Going to University for the First Time? Here’s What You Should Get Ready For!

It’s been a while since I posted on Glebe House Dowth, but I have some free time so here we go. The stories of friends of mine and my own experience have given me a good picture of what you should get ready for if you’re going to university for the first time. Hopefully you’re going because you’re sincerely interested in a certain topic. However if you’re not interested in anything and you’re just going because your parents want you to, then things might be a little tougher. My friend is going to university at a rather late age because she finally found something she’s passionate about that she can pursue. She studies Renaissance history, and doesn’t mind if I share what she’s learned with you guys.
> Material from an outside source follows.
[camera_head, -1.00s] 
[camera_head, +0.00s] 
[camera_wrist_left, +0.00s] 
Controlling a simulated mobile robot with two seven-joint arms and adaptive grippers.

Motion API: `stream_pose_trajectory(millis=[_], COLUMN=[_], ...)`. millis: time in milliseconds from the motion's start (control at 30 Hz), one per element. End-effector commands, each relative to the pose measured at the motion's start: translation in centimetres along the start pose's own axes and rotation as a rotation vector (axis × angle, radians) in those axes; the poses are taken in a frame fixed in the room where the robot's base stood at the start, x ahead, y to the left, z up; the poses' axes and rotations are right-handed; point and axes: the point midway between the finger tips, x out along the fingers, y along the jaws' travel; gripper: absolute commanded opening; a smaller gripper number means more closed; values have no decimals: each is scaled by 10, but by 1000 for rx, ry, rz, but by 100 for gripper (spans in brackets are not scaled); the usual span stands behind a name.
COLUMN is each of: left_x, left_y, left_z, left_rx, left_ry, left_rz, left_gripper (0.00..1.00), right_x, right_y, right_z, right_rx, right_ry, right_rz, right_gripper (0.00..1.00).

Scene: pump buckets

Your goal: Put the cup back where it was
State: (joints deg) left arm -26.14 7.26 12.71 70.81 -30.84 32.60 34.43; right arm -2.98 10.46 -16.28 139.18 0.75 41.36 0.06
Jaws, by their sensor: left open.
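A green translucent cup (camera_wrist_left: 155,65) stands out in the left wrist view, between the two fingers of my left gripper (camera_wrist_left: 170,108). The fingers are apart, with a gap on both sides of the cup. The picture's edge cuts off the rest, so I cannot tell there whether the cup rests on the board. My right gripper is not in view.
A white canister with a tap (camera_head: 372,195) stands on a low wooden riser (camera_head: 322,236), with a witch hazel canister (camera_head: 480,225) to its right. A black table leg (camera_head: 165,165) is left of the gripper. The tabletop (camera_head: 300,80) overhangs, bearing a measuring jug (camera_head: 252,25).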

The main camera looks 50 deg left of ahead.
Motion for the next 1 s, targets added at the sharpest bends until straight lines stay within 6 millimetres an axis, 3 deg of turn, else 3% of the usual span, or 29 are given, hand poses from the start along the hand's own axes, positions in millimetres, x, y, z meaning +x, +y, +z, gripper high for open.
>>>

If you don’t care what you’re studying for, that is you find it boring, this may or may not affect your final grades. It’s true that if you love what you’re studying, if you would read about it anyways even if you weren’t going to school, then you’re more likely to get good grades because you’re so engaged with the material. It’s still possible to get straight As without being passionate. But this takes conscious effort. You got to push past the boredom to learn everything needed for the exams.

Assuming that you have at least some interest in your academic pursuits, let’s ask the question: What should you expect?
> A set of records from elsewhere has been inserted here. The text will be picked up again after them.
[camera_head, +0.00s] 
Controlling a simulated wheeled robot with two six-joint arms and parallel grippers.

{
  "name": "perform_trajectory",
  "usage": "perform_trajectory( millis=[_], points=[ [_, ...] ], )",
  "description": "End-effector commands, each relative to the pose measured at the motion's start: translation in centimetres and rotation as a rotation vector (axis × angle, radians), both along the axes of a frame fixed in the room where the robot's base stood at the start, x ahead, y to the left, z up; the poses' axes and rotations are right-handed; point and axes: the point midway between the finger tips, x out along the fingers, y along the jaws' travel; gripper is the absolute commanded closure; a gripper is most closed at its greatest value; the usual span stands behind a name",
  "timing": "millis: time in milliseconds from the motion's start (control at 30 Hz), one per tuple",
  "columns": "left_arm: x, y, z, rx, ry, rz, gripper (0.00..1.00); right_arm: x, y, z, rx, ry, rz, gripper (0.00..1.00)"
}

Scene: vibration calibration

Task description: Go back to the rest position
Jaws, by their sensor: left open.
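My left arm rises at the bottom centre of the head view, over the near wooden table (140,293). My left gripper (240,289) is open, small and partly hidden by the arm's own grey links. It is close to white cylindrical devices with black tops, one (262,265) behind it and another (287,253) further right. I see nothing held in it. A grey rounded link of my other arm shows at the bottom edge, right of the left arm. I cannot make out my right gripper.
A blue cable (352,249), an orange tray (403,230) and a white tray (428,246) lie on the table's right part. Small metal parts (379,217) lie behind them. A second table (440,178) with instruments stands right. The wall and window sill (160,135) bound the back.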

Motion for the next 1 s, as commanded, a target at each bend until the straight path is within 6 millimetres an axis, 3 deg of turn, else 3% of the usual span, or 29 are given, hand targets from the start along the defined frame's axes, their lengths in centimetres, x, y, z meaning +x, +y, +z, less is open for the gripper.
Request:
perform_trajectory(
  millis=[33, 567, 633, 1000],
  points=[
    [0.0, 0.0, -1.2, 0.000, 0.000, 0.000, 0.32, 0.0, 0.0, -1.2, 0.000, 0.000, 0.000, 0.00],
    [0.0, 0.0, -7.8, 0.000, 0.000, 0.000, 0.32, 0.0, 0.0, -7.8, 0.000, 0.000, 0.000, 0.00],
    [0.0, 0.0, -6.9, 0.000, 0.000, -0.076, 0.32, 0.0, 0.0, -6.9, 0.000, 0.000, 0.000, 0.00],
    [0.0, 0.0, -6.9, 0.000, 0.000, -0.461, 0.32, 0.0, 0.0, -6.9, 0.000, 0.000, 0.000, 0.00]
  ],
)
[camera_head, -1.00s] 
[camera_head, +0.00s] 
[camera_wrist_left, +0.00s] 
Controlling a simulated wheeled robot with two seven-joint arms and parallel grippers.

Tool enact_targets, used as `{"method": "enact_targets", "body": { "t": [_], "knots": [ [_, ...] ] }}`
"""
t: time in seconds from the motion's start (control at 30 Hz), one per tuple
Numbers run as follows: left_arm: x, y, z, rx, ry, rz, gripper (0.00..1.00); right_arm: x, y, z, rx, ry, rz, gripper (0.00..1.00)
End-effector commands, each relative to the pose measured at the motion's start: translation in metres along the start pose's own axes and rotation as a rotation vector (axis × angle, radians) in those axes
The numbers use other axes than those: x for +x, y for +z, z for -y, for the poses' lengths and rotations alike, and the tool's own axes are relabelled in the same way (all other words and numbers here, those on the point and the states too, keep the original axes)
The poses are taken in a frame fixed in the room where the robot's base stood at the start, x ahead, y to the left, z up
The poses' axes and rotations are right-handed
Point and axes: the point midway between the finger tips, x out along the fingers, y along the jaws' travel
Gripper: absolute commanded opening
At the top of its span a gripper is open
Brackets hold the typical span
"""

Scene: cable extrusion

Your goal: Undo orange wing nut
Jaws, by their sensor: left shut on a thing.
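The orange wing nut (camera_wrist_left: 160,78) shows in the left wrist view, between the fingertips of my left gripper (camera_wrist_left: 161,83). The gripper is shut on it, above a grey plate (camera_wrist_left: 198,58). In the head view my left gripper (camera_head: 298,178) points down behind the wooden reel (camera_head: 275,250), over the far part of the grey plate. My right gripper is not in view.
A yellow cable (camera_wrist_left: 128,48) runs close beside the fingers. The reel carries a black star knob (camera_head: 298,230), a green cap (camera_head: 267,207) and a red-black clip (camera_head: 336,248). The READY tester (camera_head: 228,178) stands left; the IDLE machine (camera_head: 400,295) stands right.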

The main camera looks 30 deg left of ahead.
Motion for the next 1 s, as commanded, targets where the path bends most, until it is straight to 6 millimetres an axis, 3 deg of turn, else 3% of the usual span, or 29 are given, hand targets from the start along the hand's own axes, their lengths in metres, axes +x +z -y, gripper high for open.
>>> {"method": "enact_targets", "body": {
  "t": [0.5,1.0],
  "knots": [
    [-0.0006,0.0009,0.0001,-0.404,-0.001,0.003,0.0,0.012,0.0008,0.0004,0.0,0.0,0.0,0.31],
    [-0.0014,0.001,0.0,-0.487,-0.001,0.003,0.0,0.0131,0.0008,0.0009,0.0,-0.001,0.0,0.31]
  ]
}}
A lot of people go to school with a hope on the side. They want to meet new people or maybe get a boyfriend. The truth is people at school are very busy. It’s not a good place to promote a new book for example. Everyone’s already got enough to read. So if you’re looking to make friends, the easiest way to do so is to find study partners. A lot of people work as soon as they’re done class, so if you could somehow find an activity that helps them and doesn’t waste their time, it’ll be easier to get that date you’re hoping for. Maybe suggest studying at a restaurant, then buy them a few drinks. That’s just a suggestion. I’ve seen it work.

For teachers you can expect a wide range of characters. There’s a good chance you’ll have a teacher you love as well as a teacher you hate. I think it’s fair to say there’s a higher chance that you’ll love all your teachers rather than hate them all. If you’re taking a filler class, perhaps look into the teacher’s personality and teaching style during the first week. If you find that they’re just reading from the book or perhaps not giving much effort to getting students excited about what they’re teaching, it might be wise to drop the class and enter a different one before it’s too late. Nothing’s worse than getting stuck with a teacher you don’t like, especially when you could’ve done something about it.
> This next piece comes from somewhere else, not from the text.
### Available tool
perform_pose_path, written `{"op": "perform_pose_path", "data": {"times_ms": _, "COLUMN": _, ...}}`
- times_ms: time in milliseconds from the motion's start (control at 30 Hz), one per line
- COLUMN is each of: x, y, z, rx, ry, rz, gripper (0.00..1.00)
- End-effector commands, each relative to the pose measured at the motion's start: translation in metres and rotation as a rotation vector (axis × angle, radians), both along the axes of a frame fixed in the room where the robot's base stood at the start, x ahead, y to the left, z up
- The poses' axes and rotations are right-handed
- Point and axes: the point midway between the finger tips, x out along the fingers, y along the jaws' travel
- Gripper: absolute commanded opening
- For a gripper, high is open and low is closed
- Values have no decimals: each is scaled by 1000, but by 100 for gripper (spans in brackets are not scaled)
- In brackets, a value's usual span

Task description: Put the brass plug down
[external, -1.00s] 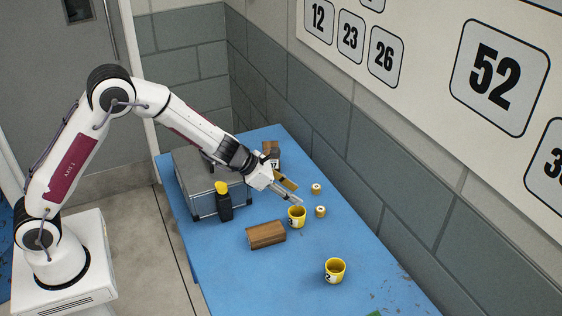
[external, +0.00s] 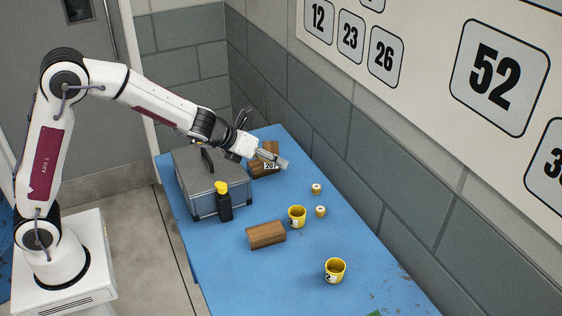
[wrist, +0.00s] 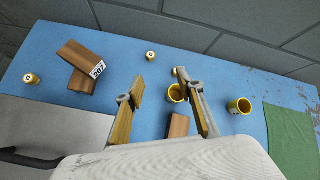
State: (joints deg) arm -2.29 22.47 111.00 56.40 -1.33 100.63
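Small pale-topped brass-coloured plugs stand on the blue table. The wrist view shows these plugs too, plus a third plug (wrist: 31,79) at far left. I cannot tell which one the task means. My gripper (external: 284,164) hangs above the table by the stacked wooden blocks (external: 262,170). In the wrist view its fingers (wrist: 160,90) are spread, with nothing gripped between them. The cup's inside is not clear.
A second yellow cup (external: 335,270) stands toward the front. A wooden block (external: 266,235) lies mid-table. A green cloth (wrist: 290,130) lies at the right in the wrist view.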

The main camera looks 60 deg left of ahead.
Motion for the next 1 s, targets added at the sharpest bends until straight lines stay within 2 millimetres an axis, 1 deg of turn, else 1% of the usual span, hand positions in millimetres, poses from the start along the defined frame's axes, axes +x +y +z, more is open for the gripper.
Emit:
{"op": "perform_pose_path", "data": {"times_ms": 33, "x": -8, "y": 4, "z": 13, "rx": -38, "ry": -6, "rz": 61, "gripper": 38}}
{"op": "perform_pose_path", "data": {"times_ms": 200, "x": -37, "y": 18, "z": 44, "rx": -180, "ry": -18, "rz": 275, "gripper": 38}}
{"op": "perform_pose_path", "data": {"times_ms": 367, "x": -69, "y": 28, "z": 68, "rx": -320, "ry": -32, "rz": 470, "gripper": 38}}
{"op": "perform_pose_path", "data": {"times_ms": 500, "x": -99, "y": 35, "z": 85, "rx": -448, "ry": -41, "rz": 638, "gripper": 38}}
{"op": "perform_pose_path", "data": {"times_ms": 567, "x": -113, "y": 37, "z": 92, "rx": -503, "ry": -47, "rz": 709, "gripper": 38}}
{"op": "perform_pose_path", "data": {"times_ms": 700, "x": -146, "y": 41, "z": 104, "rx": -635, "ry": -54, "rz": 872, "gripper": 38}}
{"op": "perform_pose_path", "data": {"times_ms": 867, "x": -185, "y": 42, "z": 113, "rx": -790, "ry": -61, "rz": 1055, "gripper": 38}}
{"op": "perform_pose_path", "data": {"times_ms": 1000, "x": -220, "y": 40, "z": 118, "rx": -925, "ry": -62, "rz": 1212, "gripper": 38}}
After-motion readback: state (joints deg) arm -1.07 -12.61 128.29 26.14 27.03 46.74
Expect a lot of reading. Some programs require more reading than others. My friend for example has a ton of reading to do because she’s in history. But she loves it. Math and science may have less reading, but my friend despises math. She’d much rather have to read for 4 hours a day than do math for 20 minutes. You might be the other way around. In that case don’t take history and most humanities. Reading is very good for you in general, but not if you find it so boring that it makes you depressed and stressed.

Depending on which university you’re going to, expect jammed hallways and crowded rooms. My friend tries her hardest to do her reading on campus but she finds it hard to find a nice quiet spot to read, even in the library. As soon as she finds an empty area and gets into her books, some annoying chatters come and sit right beside her. It might be easier for you to study at home. Anyways, it’s smart to prepare for this. If you find it’s not a problem to study while people are chatting right beside you, you won’t have a problem.

In late Fall, it’s flue season. And campuses are hosts to hundreds of sick people who come to class no matter what because they need to know what’s on the exam. When this time of years comes around, make sure to never touch your orifices before washing your hands, and be aware of people who cough without covering their mouth. Don’t be afraid to call out on sick people who are sneezing right behind you. My friend got rather sick this year because a guy behind her coughed his heart out without covering his mouth. There wasn’t much she could do. I know what I would’ve done though. I would’ve looked that guy in the eyes and told him straight up to respect my health and stop coughing on me.

Staying organized is important on campus. If you’re doing full time studies, it might be wise to keep a planner or agenda to keep track of due assignments. More importantly though, a planner can help you to remind yourself do do things. For example a lot of university tuition covers dental and eye care. Remind yourself to take advantage of this in your planner. Also you can use a planner to organize tasks. My friend sets up her planner task by task, hour by hour, so at every moment of the day she knows exactly what she should be doing. This is a lot easier and more efficient that winging it everyday. Doing this, you’ll find that you get a lot more done.

Don’t spend so much time on thinking about what you’re going to wear. University for some is just a social playground. They treat it like highschool and want to fit in and be cool. Serious people looking to make a career, however, walk faster and ignore pointless conversations. I don’t recommend spending an hour on your makeup every morning when you could be reading. Learn to respect the people who are serious about their studies, not the ones who are serious about their appeal.

I could go on for hours about this topic, but I hope I shared enough info to give a you a summary of what you should expect. If you’re an older person, expect to be among a lot of 19-year-olds fresh out of high school. Don’t give yourself a course load you can’t handle. Stay wise, stay healthy and you’ll do great. Good luck!